Inspectioneering
Inspectioneering Journal

Mechanical Integrity Management Using Remaining Wall Thickness and Data Analysis

Part 1

By Art Leach at Krautkramer. This article appears in the May/June 1999 issue of Inspectioneering Journal
This article is part 1 of a 2-part series.
Part 1 | Part 2

 

Keeping critical equipment on-line can be a challenging task. Monitoring the wall thickness of equipment subjected to corrosive chemicals, temperature and operational changes is both a safety and manufacturing concern. Thus, on-line testing of equipment is common in most plants. A traditional testing method is digital ultrasonic thickness gauging for the measurement of wall thickness. This one method has become the most widely used method of assuring mechanical integrity of equipment items that are prone to erosion / corrosion.

Using current technology digital ultrasonic thickness gauges and the right transducers (probes), the inspection or mechanical integrity department can accurately measure remaining wall thickness on pipes, vessels, tanks, boilers or any equipment prone to erosion / corrosion. These inspections are often done while the equipment is on line, thus avoiding production down time.

The inspector uses “couplant” as a medium to enable the ultrasonic waves to pass from the probe into the test material. The probe is placed on the test location of the equipment and a digital thickness value is displayed on the instrument. The inspector can store the reading into the internal memory of the instrument (this is referred to as data logging) or manually record the reading.
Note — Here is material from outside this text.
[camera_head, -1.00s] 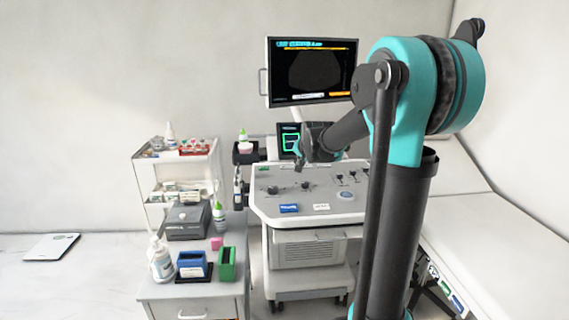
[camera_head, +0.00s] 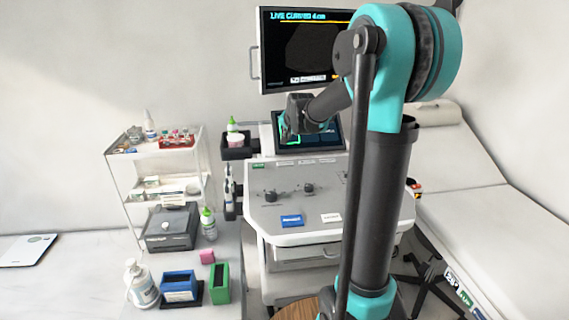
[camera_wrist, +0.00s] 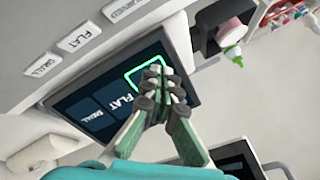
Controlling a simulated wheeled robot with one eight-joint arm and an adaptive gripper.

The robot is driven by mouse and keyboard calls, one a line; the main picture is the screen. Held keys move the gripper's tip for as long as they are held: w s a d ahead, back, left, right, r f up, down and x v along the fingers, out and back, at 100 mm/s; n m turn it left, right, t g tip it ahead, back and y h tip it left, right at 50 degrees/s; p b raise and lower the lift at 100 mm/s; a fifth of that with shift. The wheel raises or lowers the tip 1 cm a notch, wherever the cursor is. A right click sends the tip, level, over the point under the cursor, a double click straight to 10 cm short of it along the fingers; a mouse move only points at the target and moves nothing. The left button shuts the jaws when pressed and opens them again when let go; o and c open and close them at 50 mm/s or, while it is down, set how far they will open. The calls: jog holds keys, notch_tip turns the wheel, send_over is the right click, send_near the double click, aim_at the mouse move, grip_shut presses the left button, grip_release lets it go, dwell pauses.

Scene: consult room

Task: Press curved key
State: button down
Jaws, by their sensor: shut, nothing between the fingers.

Internal memory gives the ability to store thousands of thickness data values for single or multiple surveys. Users can download the data to computers by using specific software programs supplied by the instrument manufacturer. These programs range from simple data transfer programs to complex analysis programs having the ability to make service life predictions, schedule new inspections and give the user a wide variety of decision making tools.

Petroleum Refining, Chemical Production, Oil and Gas Production, Power Generation and Gas Transmission are only a few of the industries using new technology to improve data management, increase safety, conform to code compliance and reduce inspection frequency and costs.